I definitely liked Katherine as a main character, even if I thought she was way too modern for this time period.  She was kind-hearted, tough, determined, and loyal, but there were moments where I actually rolled my eyes.  I couldn't help it.  Empowering women is one thing, but convincing them they can do anything they want during this time period is modern thinking, not Regency thinking, and it bothered me when I saw this, not once, but over and over again. No, women could not do whatever they wanted, and telling children they can grow up to be whatever they wanted is definitely not something that would be common during this time period, especially for children who didn't know who their fathers were.  And it completely contradicted the other story line running through this book; women who now desperately needed a husband, or whatever, so they wouldn't be ruined when the truth came out.  
There always has to be this big 'secret' that comes between our lovers, and naturally, this book had one as well.  I did feel like the author was really stretching it here though as I didn't buy it.  And Katherine had a witness, so it just didn't work for me.  When a secret works, it can create some rather interesting dialogues and story lines, and some interesting times for the reader, but when it doesn't, it just seems silly, and I'm sorry, but this one was silly.  I was also frustrated by the whole Meri situation and would have loved to get an answer for what happened there; after reading this book, I just don't understand how Katherine would have married him.  

I didn't mind the plot too much, but I will never be a fan of insta-love.  I have read some of this author's work before and prefer the slower-burn of her other books.  I also thought the duke's introduction didn't match the personality she developed for him later on.  I get that he was confused over his brother's actions and that he didn't want anything to do with him, but he was also a duke and family responsibility is drummed into you from childbirth. He slowly grew on me though, but I'm not really sure I bought completely into their romance.  And while they did have chemistry, it needed to be developed and grown.

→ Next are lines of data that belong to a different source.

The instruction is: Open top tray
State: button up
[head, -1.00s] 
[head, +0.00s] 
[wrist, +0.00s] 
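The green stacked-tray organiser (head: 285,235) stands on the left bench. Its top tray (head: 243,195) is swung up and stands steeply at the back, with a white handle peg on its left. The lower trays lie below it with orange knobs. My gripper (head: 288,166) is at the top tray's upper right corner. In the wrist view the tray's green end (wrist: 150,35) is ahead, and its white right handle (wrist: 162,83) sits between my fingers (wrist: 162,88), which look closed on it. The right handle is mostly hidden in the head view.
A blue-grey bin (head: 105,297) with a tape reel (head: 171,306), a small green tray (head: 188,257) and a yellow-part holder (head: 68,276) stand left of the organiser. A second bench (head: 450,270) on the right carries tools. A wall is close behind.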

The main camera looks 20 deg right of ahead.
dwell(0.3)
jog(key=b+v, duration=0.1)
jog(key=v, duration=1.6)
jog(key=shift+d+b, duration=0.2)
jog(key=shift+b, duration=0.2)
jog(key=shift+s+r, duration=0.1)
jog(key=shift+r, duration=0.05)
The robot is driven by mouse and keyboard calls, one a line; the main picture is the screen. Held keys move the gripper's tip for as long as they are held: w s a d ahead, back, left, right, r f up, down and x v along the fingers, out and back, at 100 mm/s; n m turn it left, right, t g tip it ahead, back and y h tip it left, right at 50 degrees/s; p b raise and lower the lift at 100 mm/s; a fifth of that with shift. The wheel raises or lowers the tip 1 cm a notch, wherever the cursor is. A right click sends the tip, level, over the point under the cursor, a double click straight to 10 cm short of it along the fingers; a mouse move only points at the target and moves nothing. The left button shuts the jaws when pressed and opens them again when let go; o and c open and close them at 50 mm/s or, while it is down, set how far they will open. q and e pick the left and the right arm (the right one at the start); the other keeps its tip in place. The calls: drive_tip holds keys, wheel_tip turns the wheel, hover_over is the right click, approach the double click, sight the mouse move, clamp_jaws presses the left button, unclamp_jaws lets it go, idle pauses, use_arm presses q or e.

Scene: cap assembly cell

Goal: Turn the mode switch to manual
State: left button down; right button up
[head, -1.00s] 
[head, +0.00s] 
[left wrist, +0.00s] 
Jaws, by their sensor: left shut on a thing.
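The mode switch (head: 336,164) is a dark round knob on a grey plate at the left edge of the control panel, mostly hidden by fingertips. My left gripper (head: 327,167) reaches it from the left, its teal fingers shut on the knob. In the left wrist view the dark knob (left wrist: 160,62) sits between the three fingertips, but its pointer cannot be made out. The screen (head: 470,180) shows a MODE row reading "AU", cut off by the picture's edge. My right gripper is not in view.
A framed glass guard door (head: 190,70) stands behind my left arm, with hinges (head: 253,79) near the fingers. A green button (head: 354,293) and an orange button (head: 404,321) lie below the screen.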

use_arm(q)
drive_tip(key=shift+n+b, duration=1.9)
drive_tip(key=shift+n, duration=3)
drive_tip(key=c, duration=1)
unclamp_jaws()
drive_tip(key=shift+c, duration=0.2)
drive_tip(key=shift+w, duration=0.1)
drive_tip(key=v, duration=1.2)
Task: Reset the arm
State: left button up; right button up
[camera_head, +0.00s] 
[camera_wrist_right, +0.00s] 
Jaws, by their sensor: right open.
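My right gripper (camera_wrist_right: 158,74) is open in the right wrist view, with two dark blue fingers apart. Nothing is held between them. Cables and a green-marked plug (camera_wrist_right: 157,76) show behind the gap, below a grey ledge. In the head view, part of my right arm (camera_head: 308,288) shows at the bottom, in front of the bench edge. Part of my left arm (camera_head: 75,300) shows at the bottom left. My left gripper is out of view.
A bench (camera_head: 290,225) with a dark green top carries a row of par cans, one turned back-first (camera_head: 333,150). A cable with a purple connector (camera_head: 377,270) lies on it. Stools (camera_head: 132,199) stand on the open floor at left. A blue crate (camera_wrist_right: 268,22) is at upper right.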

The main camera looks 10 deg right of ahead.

The steamy sections kind of covered up the lack of relationship growth, but I have to say, the author definitely did a great job discussing the types of linens that were available during this time period during these scenes without taking away from the 'steam'.

A Duke in Time is a well-written romance: the so-called secrets and the issues with Meri made the book a bit tougher to get through than I would have liked, and I just didn't buy into some of the story line and some of the reasons for why the characters behaved the way they did.  I'm not a fan of using miscommunication, or lack of communication, as a plot device, especially for grown adults who are so organized in other facets of their lives.  I did however, lover the other two wives and am looking forward to reading their stories in future books.